begin

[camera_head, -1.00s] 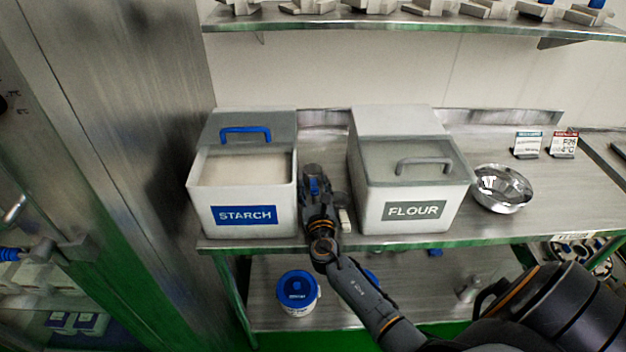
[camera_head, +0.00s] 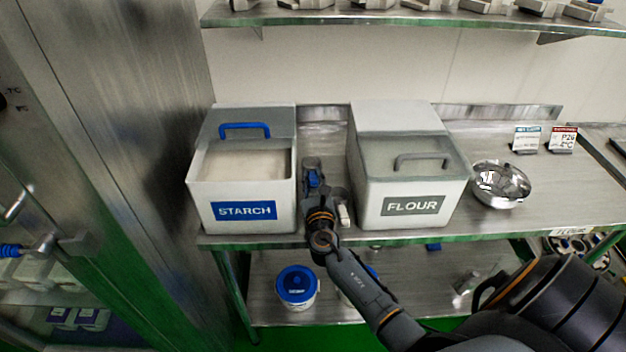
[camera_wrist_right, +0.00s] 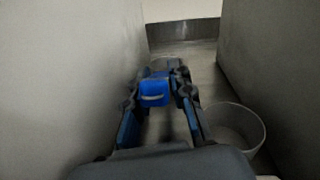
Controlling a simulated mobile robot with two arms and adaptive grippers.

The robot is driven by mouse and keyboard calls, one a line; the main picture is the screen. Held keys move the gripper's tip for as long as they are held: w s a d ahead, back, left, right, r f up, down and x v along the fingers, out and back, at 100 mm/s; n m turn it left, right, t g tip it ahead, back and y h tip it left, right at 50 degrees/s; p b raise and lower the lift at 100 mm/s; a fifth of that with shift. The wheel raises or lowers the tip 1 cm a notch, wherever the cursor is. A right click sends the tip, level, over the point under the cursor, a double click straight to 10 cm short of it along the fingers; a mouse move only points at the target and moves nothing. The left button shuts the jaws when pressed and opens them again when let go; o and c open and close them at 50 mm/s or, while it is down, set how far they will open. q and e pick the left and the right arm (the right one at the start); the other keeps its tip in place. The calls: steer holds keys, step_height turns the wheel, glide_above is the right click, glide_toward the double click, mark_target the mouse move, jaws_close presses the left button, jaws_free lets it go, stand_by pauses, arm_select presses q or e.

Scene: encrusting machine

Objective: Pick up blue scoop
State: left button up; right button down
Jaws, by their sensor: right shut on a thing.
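The blue scoop (camera_wrist_right: 154,92) shows between the fingers in the right wrist view, in the narrow gap between the two bins. My right gripper (camera_wrist_right: 160,78) is shut on it, near the tabletop. In the head view my right gripper (camera_head: 313,172) reaches down between the starch bin and the flour bin. Some blue shows at its fingers there, but the scoop's outline is mostly hidden by the gripper. My left gripper is not in view.
The open starch bin (camera_head: 198,207) is close on the left and the closed flour bin (camera_head: 370,212) close on the right. A white cup-like scoop (camera_wrist_right: 238,128) lies beside my right gripper. A steel bowl (camera_head: 502,187) stands farther right. A shelf (camera_head: 420,22) runs above.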

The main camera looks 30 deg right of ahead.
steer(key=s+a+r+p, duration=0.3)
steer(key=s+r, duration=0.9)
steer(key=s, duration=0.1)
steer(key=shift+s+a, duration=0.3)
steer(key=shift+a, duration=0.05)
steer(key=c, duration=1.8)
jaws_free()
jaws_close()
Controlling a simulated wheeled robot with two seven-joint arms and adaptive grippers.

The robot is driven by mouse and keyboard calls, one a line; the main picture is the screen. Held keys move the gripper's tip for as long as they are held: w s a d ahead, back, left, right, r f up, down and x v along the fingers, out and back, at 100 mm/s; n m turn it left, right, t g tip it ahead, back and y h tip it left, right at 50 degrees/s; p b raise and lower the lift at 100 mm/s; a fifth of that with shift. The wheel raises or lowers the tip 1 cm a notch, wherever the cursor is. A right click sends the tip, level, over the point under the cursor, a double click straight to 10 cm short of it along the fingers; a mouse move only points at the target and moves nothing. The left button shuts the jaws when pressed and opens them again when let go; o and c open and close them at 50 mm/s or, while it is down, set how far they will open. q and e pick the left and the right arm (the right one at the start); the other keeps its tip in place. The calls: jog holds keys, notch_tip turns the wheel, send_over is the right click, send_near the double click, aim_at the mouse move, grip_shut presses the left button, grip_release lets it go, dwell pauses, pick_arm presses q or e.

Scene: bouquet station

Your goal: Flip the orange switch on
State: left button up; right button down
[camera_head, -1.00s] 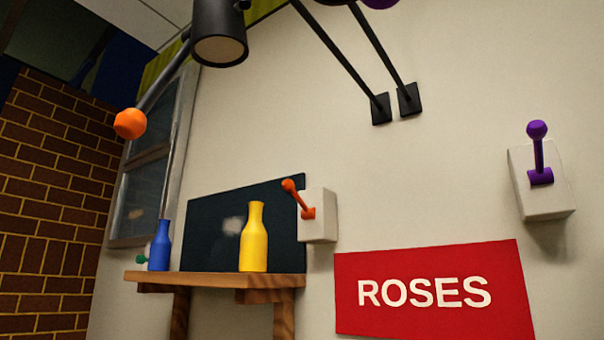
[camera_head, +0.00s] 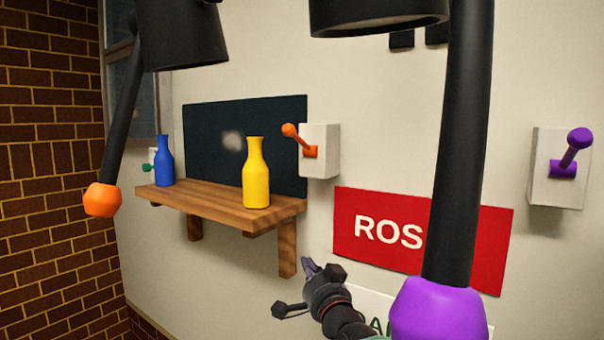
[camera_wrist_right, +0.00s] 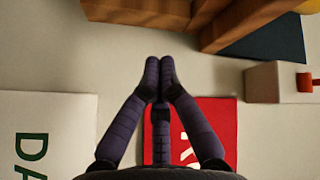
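The orange switch is a white wall box (camera_head: 321,167) with an orange lever (camera_head: 300,138) slanting up and out to the left, just right of the dark panel. In the right wrist view the box (camera_wrist_right: 263,82) is at the right, with a bit of orange (camera_wrist_right: 305,82) at the picture edge. My right gripper (camera_head: 310,266) is low in the head view, below the switch and apart from it. In the right wrist view its purple-grey fingertips (camera_wrist_right: 160,62) are together, with nothing seen between them. My left gripper is not in view.
A wooden shelf (camera_head: 218,205) holds a blue bottle (camera_head: 164,163) and a yellow bottle (camera_head: 256,178). A red ROSES sign (camera_head: 357,250) and purple switch (camera_head: 572,160) are to the right. Black hanging rods with an orange end (camera_head: 103,200) and purple end (camera_head: 437,306) are nearer.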

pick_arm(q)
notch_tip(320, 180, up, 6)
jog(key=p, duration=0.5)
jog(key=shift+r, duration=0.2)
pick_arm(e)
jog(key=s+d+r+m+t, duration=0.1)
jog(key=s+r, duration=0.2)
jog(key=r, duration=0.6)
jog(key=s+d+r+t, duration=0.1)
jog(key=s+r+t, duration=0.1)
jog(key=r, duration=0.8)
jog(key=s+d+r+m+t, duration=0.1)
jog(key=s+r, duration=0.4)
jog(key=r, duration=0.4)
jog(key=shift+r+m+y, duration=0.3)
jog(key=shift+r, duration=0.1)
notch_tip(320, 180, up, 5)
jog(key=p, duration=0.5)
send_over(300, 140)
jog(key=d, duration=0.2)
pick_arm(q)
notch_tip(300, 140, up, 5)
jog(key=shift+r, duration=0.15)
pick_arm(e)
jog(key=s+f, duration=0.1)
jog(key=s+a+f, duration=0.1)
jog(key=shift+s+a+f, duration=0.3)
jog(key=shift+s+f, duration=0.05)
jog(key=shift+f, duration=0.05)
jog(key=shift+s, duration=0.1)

end

**Task prompt:** Using the entries above, return exactly the lines from the line with "The main camera looks 30 deg right of ahead." to the line with "Controlling a simulated wheeled", counting both of those lines.

**Solved exercise:**
The main camera looks 30 deg right of ahead.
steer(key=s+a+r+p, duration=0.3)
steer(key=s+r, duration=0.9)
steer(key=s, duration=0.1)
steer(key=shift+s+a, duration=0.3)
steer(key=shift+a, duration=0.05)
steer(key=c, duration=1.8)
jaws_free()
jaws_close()
Controlling a simulated wheeled robot with two seven-joint arms and adaptive grippers.

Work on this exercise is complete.